Renowned
linguist and political scholar Noam Chomsky believes that the Western corporate
media is in the business of manufacturing consent on behalf of a certain elite
group who are dominant in society.
According
to Chomsky they use propaganda in the so-called free media for their own self
interests. This practice is pervasive in the Western media, to the extent that
even the so-called New media such as Facebook and Twitter have become an aide
for the elite.
He says
people are being used as commodities for advertisers and big businesses whose
major business is data mining. These corporations are more intrusive in the
surveillance business than the NSA.
With the
lack of traditional free reporting journalism, and the narrowness of some
social media such as Twitter, there is no hope of free consent, to add value to
the stagnated media, which is beginning to look ridiculous.
A lot has
changed in the twenty seven years since Manufacturing Consent was published.

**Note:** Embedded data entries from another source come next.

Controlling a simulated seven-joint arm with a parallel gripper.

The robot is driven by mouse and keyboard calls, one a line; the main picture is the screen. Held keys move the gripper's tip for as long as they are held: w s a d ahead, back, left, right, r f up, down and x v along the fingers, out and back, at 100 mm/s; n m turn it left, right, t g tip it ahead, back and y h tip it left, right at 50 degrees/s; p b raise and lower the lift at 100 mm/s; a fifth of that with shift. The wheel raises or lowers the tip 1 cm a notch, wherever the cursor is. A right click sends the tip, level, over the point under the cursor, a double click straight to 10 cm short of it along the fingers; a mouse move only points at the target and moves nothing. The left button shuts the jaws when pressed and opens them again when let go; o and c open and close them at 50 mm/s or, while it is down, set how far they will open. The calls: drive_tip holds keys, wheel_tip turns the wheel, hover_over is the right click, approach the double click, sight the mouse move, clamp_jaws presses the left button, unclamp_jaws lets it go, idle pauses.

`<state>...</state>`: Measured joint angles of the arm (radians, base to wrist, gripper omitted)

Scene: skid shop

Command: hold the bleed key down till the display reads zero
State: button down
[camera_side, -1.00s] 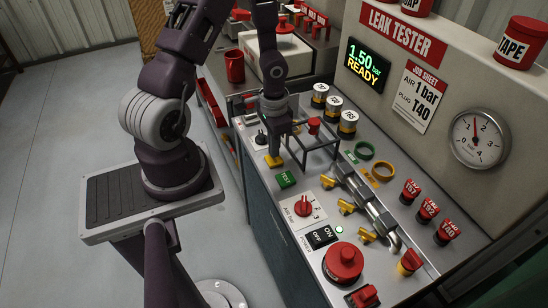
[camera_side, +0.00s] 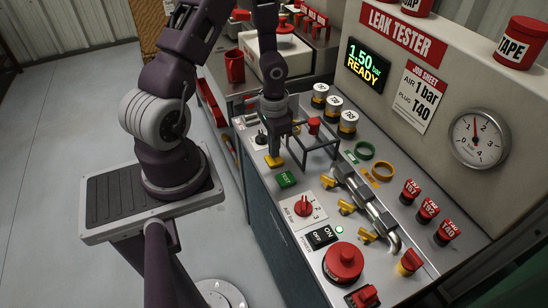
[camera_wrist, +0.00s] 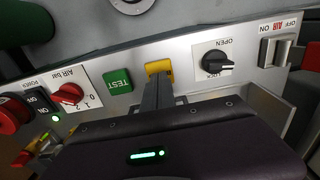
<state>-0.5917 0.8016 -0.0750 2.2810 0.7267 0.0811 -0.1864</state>
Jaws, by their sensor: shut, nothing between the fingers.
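The yellow key (camera_side: 274,161) sits at the front edge of the panel, beside the green TEST key (camera_side: 286,179). My gripper (camera_side: 275,155) is shut and empty, pointing down with its fingertips at the yellow key. Whether the key is pressed in cannot be told. The display (camera_side: 367,66) reads 1.50 bar and READY.
A metal frame with a red knob (camera_side: 314,125) stands right of my gripper. A black rotary valve (camera_wrist: 217,62) marked OPEN is on the key's other side. The AIR bar selector (camera_side: 303,208), power switch and large red button (camera_side: 343,262) lie nearer the camera.

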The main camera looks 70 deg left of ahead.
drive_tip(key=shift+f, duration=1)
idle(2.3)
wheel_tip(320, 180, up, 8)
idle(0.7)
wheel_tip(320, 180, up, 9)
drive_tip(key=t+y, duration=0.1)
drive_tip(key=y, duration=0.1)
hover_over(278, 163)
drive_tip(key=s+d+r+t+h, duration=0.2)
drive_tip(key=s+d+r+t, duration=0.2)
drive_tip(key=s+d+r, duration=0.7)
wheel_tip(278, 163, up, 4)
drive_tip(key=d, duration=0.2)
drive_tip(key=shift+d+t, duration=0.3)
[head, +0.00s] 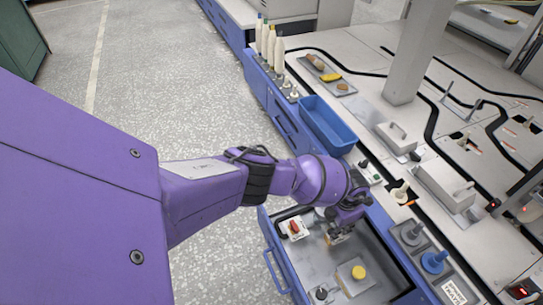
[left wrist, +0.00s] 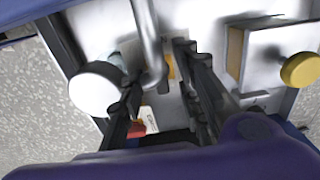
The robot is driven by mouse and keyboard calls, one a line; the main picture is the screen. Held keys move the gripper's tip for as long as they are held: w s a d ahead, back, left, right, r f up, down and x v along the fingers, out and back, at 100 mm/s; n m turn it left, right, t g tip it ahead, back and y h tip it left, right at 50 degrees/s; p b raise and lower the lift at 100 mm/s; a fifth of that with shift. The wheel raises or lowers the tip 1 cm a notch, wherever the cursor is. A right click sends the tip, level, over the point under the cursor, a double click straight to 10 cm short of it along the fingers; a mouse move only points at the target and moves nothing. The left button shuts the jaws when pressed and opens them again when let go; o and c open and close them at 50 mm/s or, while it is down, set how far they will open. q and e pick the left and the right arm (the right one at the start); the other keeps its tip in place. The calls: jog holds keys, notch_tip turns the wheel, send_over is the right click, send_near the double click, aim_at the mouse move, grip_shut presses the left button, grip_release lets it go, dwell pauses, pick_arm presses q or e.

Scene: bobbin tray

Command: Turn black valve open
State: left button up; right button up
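A small black knob (head: 320,293) on a grey round base sits near the front left of the open drawer (head: 312,250) in the head view; I take it to be the black valve. My left gripper (head: 338,238) is low over the drawer, behind this knob and beside the red knob (head: 294,227). In the left wrist view its dark fingers (left wrist: 160,75) are apart. A bent metal pipe (left wrist: 150,45) and a small dark piece (left wrist: 164,89) show between or beyond them; I cannot tell whether they touch. My right gripper is out of view.
A yellow knob (head: 358,272) on a grey block stands right of the gripper. A white round part (left wrist: 97,90) lies left of the fingers in the wrist view. A blue bin (head: 328,125), bobbins and grey blue-topped parts (head: 434,262) are on the bench. The floor left is clear.

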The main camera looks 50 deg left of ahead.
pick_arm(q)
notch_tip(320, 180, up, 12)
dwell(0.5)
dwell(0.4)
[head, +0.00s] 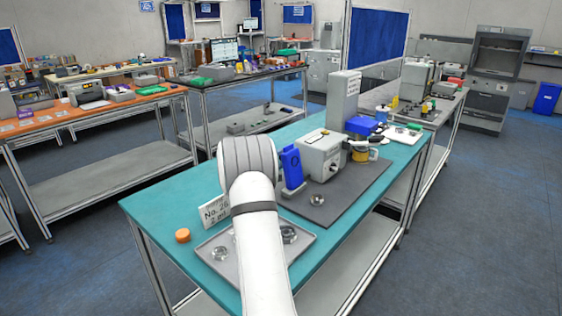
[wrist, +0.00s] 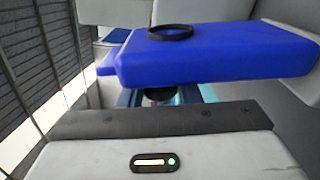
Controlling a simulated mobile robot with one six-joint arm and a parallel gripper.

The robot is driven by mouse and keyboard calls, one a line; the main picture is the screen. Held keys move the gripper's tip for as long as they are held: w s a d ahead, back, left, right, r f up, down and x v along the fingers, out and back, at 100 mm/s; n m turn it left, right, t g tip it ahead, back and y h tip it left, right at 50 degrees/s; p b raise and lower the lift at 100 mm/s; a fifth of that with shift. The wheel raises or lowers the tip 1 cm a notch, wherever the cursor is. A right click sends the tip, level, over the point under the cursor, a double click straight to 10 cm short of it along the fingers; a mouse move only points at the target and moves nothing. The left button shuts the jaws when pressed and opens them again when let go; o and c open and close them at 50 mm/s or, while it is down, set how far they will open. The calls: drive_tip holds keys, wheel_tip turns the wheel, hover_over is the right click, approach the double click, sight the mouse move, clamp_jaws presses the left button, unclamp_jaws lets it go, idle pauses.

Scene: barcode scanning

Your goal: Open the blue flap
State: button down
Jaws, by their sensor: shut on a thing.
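The blue flap (head: 291,167) stands upright and slightly tilted at the left side of the white box-shaped machine (head: 322,155) in the head view. In the wrist view the flap (wrist: 215,52) fills the upper middle, with a dark ring on its face. The pale housing and dark front edge of my gripper (wrist: 160,122) are in the foreground, right by the flap. My gripper is shut on the flap, though its fingertips are mostly hidden. In the head view my white arm hides my gripper.
The machine stands on a dark grey mat (head: 362,185) on the teal table (head: 165,205). A grey tray (head: 215,262) with metal parts and an orange cap (head: 182,235) are near the front.

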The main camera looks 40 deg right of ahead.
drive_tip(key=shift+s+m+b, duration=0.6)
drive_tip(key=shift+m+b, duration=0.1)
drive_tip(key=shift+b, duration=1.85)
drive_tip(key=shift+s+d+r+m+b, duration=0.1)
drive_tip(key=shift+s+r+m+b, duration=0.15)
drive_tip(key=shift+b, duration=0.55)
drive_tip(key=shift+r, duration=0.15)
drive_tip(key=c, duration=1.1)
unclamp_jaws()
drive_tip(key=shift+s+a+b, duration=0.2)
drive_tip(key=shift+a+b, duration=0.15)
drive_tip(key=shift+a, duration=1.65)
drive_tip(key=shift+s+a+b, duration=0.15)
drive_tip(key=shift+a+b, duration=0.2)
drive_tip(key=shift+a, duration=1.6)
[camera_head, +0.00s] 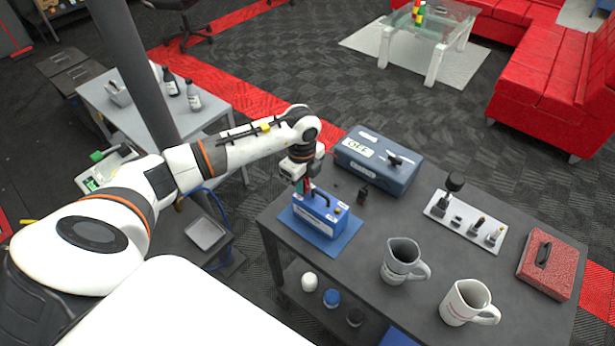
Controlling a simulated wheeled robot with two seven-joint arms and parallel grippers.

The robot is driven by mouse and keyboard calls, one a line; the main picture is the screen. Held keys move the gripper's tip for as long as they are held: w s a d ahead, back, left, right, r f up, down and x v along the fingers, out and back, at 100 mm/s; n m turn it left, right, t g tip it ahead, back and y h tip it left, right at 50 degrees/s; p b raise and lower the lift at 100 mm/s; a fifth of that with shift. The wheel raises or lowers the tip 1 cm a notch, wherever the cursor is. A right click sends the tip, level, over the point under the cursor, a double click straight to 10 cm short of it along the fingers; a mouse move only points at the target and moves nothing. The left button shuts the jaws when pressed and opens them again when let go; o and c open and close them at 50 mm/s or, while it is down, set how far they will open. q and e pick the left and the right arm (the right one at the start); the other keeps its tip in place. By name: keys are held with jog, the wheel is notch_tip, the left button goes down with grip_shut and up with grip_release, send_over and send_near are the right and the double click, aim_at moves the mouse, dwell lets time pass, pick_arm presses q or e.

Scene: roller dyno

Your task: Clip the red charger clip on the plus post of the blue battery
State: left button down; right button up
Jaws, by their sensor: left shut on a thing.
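The blue battery (316,215) stands on a blue mat (338,243) at the left end of the dark table. It has a dark handle on top and a pale label on its front. My left gripper (303,184) points down at the battery's left rear top corner. It is shut on the red charger clip (308,184), of which only a little red shows. The fingers hide the post there, so I cannot tell whether the clip touches it. The blue-grey charger box (377,162) behind carries an OFF label. My right gripper is out of view.
A small black clip-like piece (363,191) lies between battery and charger. The table's middle is clear.

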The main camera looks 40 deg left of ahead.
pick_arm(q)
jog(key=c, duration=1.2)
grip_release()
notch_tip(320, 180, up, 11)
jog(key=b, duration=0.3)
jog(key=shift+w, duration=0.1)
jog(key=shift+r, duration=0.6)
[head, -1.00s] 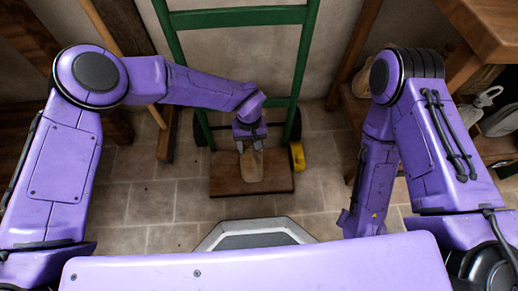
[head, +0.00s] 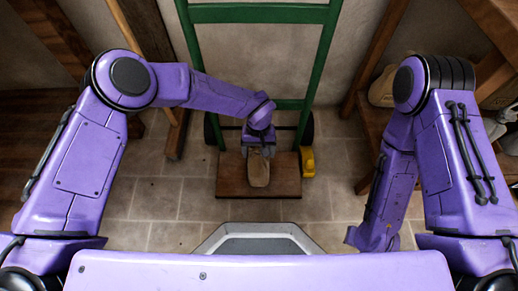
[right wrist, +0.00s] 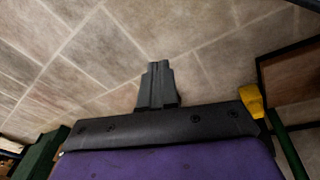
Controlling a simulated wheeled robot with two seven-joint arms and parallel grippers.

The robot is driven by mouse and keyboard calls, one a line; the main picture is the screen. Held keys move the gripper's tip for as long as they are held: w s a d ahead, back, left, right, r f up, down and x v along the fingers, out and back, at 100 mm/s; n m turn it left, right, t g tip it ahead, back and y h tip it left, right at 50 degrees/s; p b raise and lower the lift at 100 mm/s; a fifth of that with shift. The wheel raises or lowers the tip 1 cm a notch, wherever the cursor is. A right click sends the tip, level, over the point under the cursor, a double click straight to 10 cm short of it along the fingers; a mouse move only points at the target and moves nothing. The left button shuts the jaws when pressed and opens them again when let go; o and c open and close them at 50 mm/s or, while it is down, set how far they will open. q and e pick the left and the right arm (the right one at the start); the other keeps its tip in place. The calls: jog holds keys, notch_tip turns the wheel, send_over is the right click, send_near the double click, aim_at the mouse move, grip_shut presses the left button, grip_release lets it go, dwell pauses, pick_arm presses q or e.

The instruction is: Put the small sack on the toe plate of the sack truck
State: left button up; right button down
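The small sack (head: 259,173), tan, is at the toe plate (head: 231,186) of the sack truck (head: 325,60), near the plate's middle. I cannot tell whether it rests on the plate or hangs just above it. My left gripper (head: 259,152) points down with its fingers on either side of the sack's upper end, and looks shut on it. The truck has a green frame and a brown plate. My right gripper shows in the right wrist view (right wrist: 157,86), fingers together and empty, above the tiled floor and apart from the truck.
A yellow piece (head: 308,162) sits right of the plate, beside a dark wheel. Another pale sack (head: 382,88) lies on a wooden shelf at the right. A wooden pole and post stand left of the truck. Tiled floor (head: 178,200) left of the plate is clear.

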Namely, the media ownership models that Chomsky criticized have changed, and
that landscape has transformed, largely due to the advent of social media and
other online platforms. Still, Chomsky believes little has changed in his Manufacturing
Consent model.
In an
interview with Byline, Chomsky discussed media landscape, saying that despite
the influx of new sources and new platforms, his “basic analysis is still the
same.” Though the influence and reach of traditional media conglomerates has
waned in the wake of alternative platforms, like Facebook and Twitter, Comsky
maintains that the public’s access to information is limited through the same
framework. “I don’t look at Twitter because it doesn’t tell me anything,” He
said, “It tells me people’s opinions about lots of things, but very briefly and
necessarily superficially, and it doesn’t have the core news.”
In fact,
and contrary to popular opinion, the advent of these alternative platforms has
narrowed the sources of what he calls “core news.” “There are journalists there
on the scene where major events are taking place and, now there are fewer of
them than before, so that’s a narrowing of the sources of news,” he argued,
“What you see is local news, pieces from the wire services, some pieces for The
New York Times, and very little else.”
Another
issue that continues to dominate the media-sphere, according to Chomsky, is the
reliance on advertising. In Manufacturing Consent, he wrote that media
organizations, for all intents and purposes, are businesses, and as such, are
driven by consumer demand. In the case of the news media, the consumers are
advertisers. This means that, we, as news media viewers, are the product that
is being sold to advertisers. This model, according to Chomsky, is still very
alive and well today.
“The
product that is being presented to the market is readers (or viewers),” He
explained, “So these are basically major corporations providing audiences to
other businesses, and that significantly shapes the nature of the institution.”
What is
happening today, with organizations like BuzzFeed using “native advertising” –
advertising that matches the content of a news article or story – “is an
intensification of something which shouldn’t exist.”
During the
interview, Chomsky also touched upon the NSA scandal that was covered by The
Guardian and The Washington Post after Edward Snowden leaked documents
capturing the agency’s invasive surveillance program.
Asked if he
thinks the coverage of the NSA scandal defeats his model, since it works
against “elite groups”, Chomsky said no. “The business model is quite willing
to tolerate the exposure of governments intervening in personal life…as they
don’t want a powerful and intrusive state,” He explained.